TO DO: Lines with "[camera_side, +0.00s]" and "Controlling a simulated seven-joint" mark the range, both included. Reproduce exactly that stretch, without pictures.

━━━━━━━━━━━━━━━━━━━━━━━━━━━━━━

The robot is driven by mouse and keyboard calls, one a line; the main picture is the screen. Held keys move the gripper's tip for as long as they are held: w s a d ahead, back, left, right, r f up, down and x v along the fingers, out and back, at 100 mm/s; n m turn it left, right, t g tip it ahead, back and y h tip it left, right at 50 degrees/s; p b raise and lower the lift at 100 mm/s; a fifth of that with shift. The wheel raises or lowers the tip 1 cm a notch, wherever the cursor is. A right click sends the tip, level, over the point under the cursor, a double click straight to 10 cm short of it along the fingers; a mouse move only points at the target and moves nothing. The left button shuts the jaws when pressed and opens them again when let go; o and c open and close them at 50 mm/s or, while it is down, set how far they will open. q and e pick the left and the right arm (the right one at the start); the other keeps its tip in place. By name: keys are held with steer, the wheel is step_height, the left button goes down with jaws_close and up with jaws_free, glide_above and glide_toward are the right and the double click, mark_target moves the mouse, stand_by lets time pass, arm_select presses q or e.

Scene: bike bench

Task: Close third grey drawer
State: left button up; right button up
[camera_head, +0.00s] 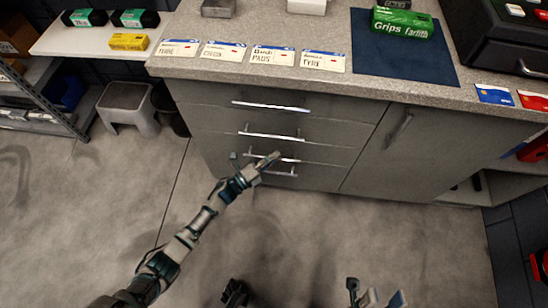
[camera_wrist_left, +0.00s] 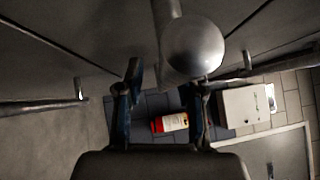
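The grey drawer stack (camera_head: 240,120) is in the cabinet front in the head view, with bar handles one above another. The third drawer's handle (camera_head: 288,159) is partly hidden by my left gripper (camera_head: 262,164). I cannot tell whether this drawer stands slightly out. In the left wrist view, my left gripper (camera_wrist_left: 164,92) has its fingers apart with nothing held between them. A round metal handle end (camera_wrist_left: 193,47) looms close, just beyond the right finger; contact is unclear. My right gripper (camera_head: 376,296) is open and empty at the bottom of the head view, away from the cabinet.
A cabinet door with a vertical handle (camera_head: 400,128) is right of the drawers. The countertop (camera_head: 210,22) above holds cards, a blue mat (camera_head: 385,62) and a green grips box (camera_head: 402,22). A grey stool (camera_head: 127,108) stands left. The floor in front is clear.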

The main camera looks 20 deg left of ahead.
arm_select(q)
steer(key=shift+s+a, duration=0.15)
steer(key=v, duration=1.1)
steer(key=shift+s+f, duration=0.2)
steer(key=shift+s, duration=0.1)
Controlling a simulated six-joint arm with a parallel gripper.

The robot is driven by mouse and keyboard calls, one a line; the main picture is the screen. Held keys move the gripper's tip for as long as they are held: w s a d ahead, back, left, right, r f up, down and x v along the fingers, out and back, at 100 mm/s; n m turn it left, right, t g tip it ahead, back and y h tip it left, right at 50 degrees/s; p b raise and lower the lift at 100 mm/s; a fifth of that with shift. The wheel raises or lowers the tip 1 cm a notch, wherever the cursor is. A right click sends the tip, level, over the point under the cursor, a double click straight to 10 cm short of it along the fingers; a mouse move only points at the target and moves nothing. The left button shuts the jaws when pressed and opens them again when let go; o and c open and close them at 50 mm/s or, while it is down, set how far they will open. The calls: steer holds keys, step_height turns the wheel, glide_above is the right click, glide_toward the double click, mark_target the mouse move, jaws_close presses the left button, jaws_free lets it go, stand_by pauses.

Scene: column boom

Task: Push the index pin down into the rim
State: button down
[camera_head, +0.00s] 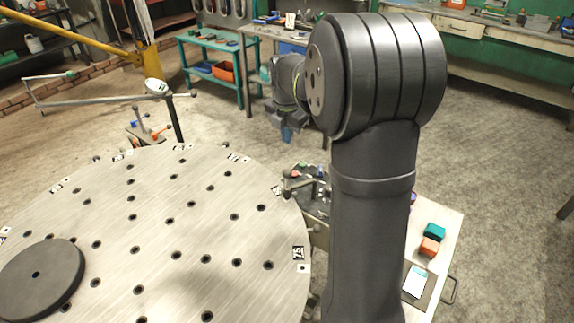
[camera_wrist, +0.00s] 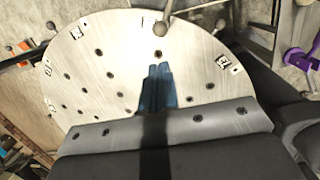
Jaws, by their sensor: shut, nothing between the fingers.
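The round metal table (camera_head: 150,215) has rows of dark holes and small numbered labels along its rim. A ball knob, seemingly the head of the index pin (camera_head: 286,174), shows at its right rim beside a small bracket. The same knob seems to show in the wrist view (camera_wrist: 160,29), over a rim label. How deep the pin sits is hidden. My gripper (camera_head: 287,138) is above and beyond the rim in the head view, its blue fingers pointing down. In the wrist view the blue fingertips (camera_wrist: 158,68) are together and empty, short of the knob and apart from it in the picture.
A dark round plate (camera_head: 42,278) lies on the table's left part. A jointed stand arm (camera_head: 110,94) rises behind the table. A side bench (camera_head: 448,225) with teal and orange blocks stands at the right. A purple item (camera_wrist: 298,60) lies right in the wrist view.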

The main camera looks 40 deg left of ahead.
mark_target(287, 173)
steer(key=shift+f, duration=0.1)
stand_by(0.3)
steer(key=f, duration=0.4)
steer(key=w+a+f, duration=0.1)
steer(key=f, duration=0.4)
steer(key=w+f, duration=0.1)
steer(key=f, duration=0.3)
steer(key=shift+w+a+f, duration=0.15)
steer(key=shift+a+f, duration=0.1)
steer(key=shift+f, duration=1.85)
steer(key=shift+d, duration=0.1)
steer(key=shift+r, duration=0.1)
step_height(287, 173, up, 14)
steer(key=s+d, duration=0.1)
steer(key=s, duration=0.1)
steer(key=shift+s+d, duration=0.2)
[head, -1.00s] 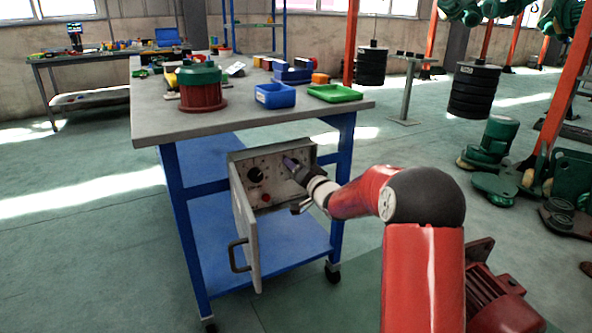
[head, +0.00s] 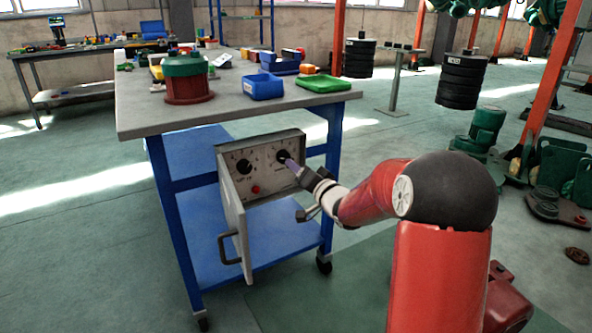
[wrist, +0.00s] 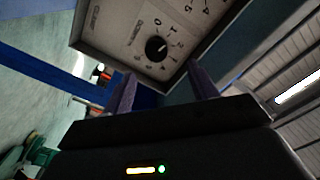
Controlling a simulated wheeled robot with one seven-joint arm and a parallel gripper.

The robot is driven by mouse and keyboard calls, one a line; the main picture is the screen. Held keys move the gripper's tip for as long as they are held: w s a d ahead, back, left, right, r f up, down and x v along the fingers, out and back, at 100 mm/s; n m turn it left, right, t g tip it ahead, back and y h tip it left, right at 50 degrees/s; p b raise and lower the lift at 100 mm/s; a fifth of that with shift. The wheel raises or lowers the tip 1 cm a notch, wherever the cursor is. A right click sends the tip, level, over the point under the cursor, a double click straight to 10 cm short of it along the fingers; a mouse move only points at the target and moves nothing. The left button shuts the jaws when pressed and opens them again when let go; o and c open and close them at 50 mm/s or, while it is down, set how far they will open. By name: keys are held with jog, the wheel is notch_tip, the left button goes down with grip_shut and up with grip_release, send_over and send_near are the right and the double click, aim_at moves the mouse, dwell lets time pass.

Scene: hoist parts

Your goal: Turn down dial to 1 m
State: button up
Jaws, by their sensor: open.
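A grey control panel (head: 266,183) is fixed under the workbench, its door (head: 230,222) swung open at the left. It carries a black dial (head: 244,167) at left, a second black dial (head: 283,156) at right and a red button (head: 256,189). My gripper (head: 292,165) is in front of the right dial, close to it in the picture. In the wrist view one black dial (wrist: 156,47) with numbers around it shows beyond my two fingers (wrist: 160,84). The fingers are spread with nothing between them. The dial's exact setting is too small to read.
The workbench (head: 222,111) above holds a green-and-red drum (head: 187,80), a blue bin (head: 263,87) and a green tray (head: 323,84). A blue table leg (head: 331,190) stands right of the panel. Green hoist parts (head: 482,132) lie on the floor at right.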

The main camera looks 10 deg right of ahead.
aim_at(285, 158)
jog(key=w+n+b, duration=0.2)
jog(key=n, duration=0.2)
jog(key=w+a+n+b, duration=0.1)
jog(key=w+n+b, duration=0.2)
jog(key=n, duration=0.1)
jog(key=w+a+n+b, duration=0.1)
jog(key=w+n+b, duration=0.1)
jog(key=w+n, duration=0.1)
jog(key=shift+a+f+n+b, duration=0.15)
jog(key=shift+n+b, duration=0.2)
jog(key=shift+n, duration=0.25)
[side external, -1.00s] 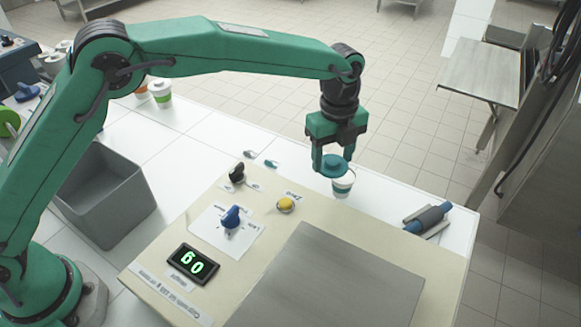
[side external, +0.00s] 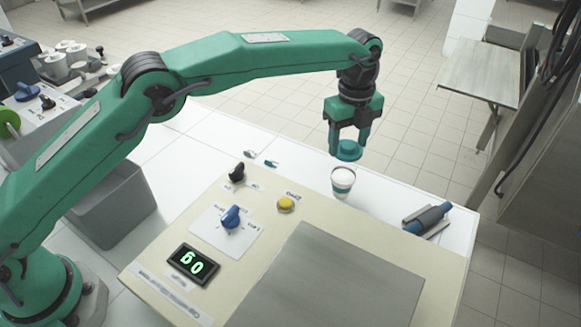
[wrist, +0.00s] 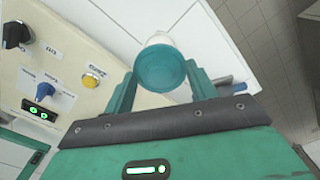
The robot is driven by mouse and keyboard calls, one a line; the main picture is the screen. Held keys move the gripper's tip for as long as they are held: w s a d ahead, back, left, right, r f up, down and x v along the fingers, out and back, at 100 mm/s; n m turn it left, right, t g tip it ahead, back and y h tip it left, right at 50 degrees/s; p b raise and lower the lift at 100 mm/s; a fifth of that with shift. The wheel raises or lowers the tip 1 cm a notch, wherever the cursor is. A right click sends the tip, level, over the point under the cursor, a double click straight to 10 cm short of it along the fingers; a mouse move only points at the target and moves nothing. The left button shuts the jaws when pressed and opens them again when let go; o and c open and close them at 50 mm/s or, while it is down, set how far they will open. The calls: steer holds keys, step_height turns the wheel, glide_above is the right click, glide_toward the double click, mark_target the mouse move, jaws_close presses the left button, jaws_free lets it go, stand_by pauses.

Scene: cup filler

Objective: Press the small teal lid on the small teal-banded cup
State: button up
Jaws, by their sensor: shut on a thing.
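The small teal lid (side external: 349,150) is held between the fingers of my gripper (side external: 347,146), which is shut on it. The lid also shows in the wrist view (wrist: 160,68), between the two green fingers. The teal-banded cup (side external: 343,182) stands upright on the white table, just beyond the panel's edge, with a white top. In the side view the lid is above the cup, with a clear gap between them. In the wrist view the lid hides most of the cup, and only a white part (wrist: 159,39) shows behind it.
A cream panel (side external: 270,225) with a yellow button (side external: 286,203), a blue knob (side external: 231,217), a black knob (side external: 237,172) and a green display (side external: 193,263) lies in front of the cup. A blue-handled tool (side external: 428,219) lies right of the cup. A grey bin (side external: 115,205) stands at left.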

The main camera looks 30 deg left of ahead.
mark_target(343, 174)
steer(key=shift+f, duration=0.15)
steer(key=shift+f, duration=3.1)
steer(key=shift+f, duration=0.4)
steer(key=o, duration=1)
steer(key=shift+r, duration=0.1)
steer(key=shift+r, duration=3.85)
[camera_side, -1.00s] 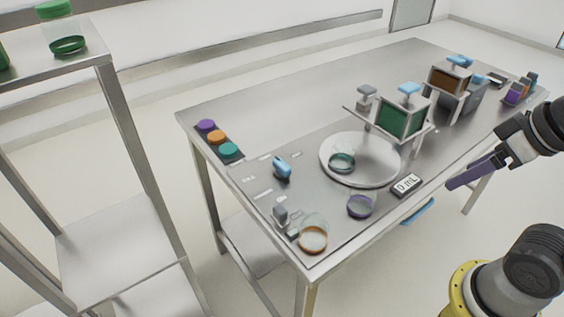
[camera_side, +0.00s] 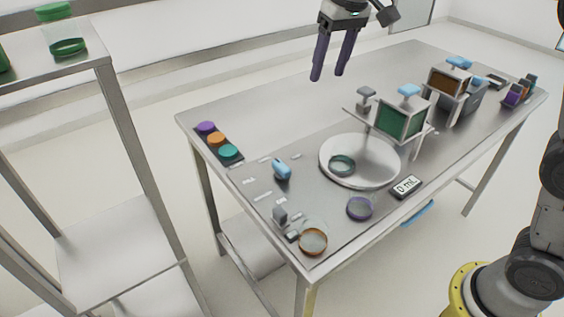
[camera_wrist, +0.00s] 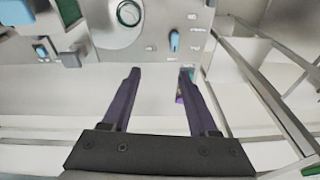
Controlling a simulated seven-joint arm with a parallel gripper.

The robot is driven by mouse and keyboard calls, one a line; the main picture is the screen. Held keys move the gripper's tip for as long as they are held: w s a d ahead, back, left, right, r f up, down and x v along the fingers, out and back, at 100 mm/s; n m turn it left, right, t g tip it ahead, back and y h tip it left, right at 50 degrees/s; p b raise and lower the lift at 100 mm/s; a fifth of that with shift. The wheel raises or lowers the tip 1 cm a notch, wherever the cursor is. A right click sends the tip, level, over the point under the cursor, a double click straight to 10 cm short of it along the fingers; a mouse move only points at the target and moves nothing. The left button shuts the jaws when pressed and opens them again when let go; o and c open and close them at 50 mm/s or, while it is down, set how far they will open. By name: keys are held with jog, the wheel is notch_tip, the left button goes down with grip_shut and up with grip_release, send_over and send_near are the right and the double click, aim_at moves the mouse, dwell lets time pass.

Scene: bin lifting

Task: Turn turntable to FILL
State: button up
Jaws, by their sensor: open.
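The turntable (camera_side: 380,166) is a pale round disc set in the steel table, with a teal-ringed clear jar (camera_side: 342,164) on its left part. A blue knob (camera_side: 282,168) sits left of the disc among small labels, too small to read. The disc (camera_wrist: 105,38) and the blue knob (camera_wrist: 174,41) also show at the top of the wrist view. My gripper (camera_side: 328,76) has two dark purple fingers, open and empty, pointing down high above the back of the table. In the wrist view my fingers (camera_wrist: 160,72) are spread apart with nothing between them.
A dispenser stand with a green container (camera_side: 402,118) rises behind the disc, with a brown one (camera_side: 449,79) further right. A purple-ringed jar (camera_side: 360,207), an orange-ringed jar (camera_side: 313,241) and a "0 mL" display (camera_side: 406,187) line the front. Colored caps (camera_side: 217,139) lie at left.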

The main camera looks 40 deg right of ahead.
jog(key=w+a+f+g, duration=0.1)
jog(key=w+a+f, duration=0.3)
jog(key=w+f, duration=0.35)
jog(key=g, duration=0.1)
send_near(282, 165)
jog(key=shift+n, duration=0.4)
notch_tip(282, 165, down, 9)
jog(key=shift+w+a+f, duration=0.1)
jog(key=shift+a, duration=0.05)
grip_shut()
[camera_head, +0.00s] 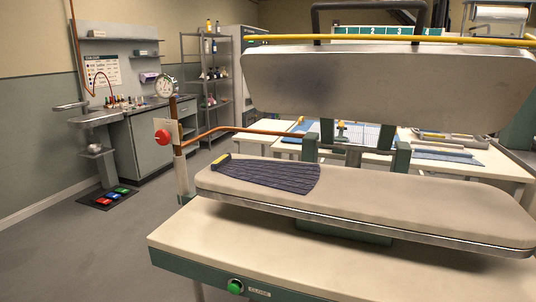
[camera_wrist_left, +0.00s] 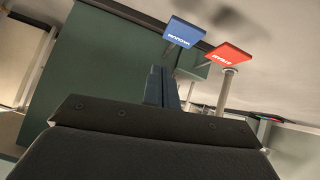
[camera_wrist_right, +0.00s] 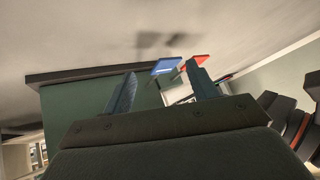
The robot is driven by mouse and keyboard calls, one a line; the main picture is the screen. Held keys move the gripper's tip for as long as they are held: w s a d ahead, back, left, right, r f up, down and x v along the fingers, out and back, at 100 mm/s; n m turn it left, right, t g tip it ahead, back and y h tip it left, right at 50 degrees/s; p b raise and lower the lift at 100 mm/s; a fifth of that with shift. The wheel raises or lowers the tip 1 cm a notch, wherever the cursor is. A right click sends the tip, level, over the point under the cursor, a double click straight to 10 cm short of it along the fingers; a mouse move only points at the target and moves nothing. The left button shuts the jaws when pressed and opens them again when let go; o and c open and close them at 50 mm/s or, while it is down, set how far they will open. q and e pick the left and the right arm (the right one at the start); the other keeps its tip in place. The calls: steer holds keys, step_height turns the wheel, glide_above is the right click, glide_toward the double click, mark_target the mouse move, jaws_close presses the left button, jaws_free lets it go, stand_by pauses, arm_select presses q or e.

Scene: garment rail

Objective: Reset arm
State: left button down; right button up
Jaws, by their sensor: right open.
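Neither of my grippers shows in the head view. In the left wrist view my left gripper (camera_wrist_left: 163,72) has its two fingers side by side with no clear gap, and nothing is seen held. In the right wrist view my right gripper (camera_wrist_right: 162,78) has its fingers wide apart with nothing between them. A blue labelled plate (camera_wrist_left: 183,31) and a red labelled plate (camera_wrist_left: 229,56) show beyond the left fingers. The blue plate (camera_wrist_right: 167,66) and red plate (camera_wrist_right: 195,61) also show beyond the right fingers.
A press stands ahead, its upper plate (camera_head: 385,80) raised above a padded bed (camera_head: 420,205). A dark striped cloth (camera_head: 270,175) lies on the bed's left part. A red button (camera_head: 162,137) is on a post at left.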

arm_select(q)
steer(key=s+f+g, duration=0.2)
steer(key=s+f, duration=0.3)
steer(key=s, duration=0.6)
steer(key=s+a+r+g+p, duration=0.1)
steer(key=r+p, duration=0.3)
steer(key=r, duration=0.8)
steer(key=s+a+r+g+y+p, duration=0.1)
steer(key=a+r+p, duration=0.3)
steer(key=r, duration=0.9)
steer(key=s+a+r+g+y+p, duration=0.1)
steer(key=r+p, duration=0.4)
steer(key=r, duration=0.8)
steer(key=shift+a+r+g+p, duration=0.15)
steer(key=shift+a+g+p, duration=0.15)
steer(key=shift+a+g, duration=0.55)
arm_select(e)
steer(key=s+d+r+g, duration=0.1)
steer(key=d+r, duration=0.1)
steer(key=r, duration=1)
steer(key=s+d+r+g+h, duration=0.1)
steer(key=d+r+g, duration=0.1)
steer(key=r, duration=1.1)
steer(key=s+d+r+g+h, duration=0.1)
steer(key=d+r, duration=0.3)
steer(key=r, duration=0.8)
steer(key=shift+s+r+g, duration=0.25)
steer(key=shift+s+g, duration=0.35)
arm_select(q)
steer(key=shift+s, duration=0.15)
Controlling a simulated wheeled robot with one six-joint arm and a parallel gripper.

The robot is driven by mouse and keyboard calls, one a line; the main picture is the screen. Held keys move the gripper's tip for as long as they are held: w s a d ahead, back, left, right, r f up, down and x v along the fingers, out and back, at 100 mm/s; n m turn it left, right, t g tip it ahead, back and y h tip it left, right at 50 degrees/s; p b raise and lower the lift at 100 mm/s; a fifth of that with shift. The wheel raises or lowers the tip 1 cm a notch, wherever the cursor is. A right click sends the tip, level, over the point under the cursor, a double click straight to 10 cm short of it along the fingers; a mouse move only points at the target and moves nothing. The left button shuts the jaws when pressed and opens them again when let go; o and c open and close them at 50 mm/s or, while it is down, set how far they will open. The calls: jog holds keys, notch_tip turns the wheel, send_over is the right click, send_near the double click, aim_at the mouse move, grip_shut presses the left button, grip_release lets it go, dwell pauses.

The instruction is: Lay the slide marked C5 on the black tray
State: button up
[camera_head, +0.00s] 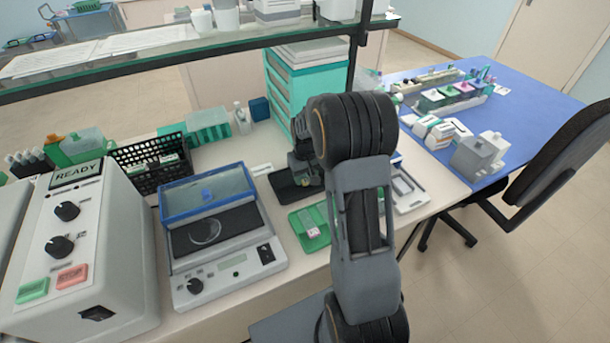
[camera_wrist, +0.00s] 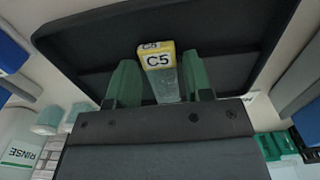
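The slide marked C5 (camera_wrist: 158,62) has a yellow and white label and a clear glass body. I cannot tell whether the slide touches the tray.
A green tray (camera_head: 308,240) with a slide lies in front of the black tray. A blue-lidded device (camera_head: 222,250) stands to the left, with a black rack (camera_head: 150,178) behind it. Teal drawers (camera_head: 285,90) stand behind. A pale tray (camera_head: 410,196) lies right of my arm.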

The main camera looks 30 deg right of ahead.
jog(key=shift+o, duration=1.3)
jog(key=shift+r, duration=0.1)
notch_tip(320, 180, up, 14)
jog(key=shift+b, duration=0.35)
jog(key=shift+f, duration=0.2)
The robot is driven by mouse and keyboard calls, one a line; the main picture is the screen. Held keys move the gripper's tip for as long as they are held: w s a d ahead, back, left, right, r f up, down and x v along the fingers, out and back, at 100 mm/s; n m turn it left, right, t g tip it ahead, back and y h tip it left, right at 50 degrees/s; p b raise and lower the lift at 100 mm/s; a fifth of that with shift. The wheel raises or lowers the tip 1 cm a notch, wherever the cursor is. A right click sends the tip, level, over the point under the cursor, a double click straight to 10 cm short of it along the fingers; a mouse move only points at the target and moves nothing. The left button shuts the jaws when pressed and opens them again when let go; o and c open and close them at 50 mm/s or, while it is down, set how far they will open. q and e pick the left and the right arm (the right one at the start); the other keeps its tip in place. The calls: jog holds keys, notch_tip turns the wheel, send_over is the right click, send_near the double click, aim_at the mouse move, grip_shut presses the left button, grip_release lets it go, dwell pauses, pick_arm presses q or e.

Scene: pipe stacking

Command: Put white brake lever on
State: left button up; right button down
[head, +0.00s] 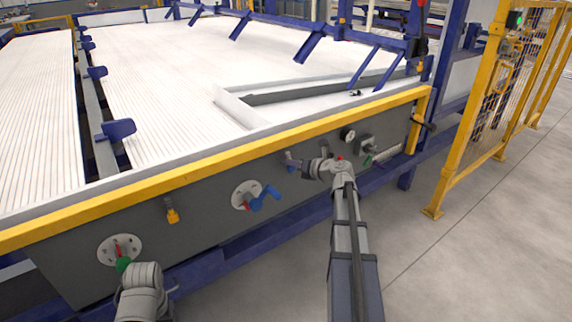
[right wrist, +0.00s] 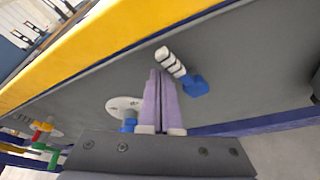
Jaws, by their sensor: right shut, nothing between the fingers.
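What looks like the white brake lever is a short white handle with dark bands (right wrist: 171,62) in the right wrist view. It joins a blue base (right wrist: 196,86) on the grey panel. In the head view a small blue part (head: 291,156) shows at that place, right by my right gripper (head: 303,164). My right gripper also shows in the wrist view (right wrist: 163,78). Its lavender fingers are together and empty, just left of the handle. I cannot tell whether they touch it. My left arm shows at the lower left of the head view; its fingers are not visible.
The grey panel (head: 210,210) runs under a yellow rail (head: 225,155). A round plate with a blue lever (head: 262,198) is left of my right gripper. A plate with red and green parts (head: 119,250) is farther left. A yellow fence (head: 490,100) stands at right, beside clear floor.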

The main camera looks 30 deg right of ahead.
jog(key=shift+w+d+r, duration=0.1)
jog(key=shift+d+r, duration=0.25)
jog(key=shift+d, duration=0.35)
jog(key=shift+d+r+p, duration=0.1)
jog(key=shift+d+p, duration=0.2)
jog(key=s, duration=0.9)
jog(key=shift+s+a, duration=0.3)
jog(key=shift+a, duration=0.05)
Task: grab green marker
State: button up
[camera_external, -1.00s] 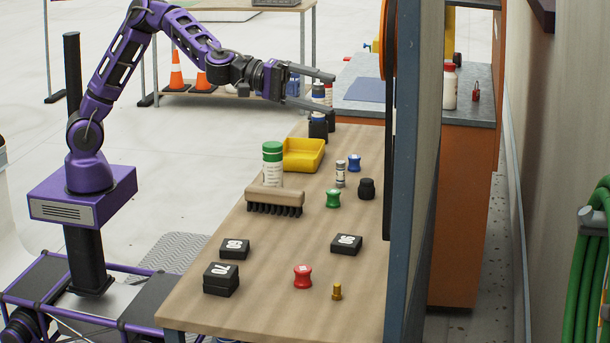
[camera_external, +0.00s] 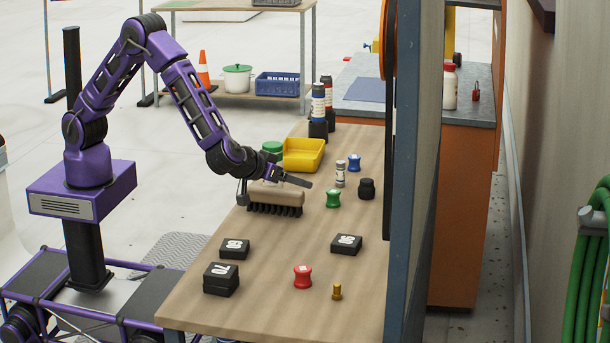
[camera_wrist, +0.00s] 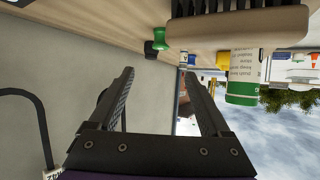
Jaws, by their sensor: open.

━━━━━━━━━━━━━━━━━━━━━━━━━━━━━━

RESPONSE TO THIS EXERCISE:
[camera_side, +0.00s] 
[camera_wrist, +0.00s] 
Controlling a simulated seven-joint arm with a parallel gripper.

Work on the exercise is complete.